--- What is asked ---
Print the full listing exactly.

++++ Recorded data ++++

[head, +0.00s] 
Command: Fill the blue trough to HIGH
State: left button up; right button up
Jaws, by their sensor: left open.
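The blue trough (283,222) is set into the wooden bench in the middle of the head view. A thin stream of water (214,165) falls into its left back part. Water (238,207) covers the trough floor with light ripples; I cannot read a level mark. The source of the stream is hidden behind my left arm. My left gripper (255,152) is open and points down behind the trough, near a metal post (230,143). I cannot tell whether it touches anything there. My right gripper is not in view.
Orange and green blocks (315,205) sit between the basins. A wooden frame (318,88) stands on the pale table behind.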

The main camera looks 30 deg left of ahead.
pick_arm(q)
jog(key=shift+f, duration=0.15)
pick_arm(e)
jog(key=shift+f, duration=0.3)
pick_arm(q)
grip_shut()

++++

--- Task answer ---
[head, +0.00s] 
Command: Fill the blue trough to HIGH
State: left button up; right button up
Jaws, by their sensor: left open.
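The blue trough (283,222) is set into the wooden bench in the middle of the head view. A thin stream of water (214,165) falls into its left back part. Water (238,207) covers the trough floor with light ripples; I cannot read a level mark. The source of the stream is hidden behind my left arm. My left gripper (255,152) is open and points down behind the trough, near a metal post (230,143). I cannot tell whether it touches anything there. My right gripper is not in view.
Orange and green blocks (315,205) sit between the basins. A wooden frame (318,88) stands on the pale table behind.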

The main camera looks 30 deg left of ahead.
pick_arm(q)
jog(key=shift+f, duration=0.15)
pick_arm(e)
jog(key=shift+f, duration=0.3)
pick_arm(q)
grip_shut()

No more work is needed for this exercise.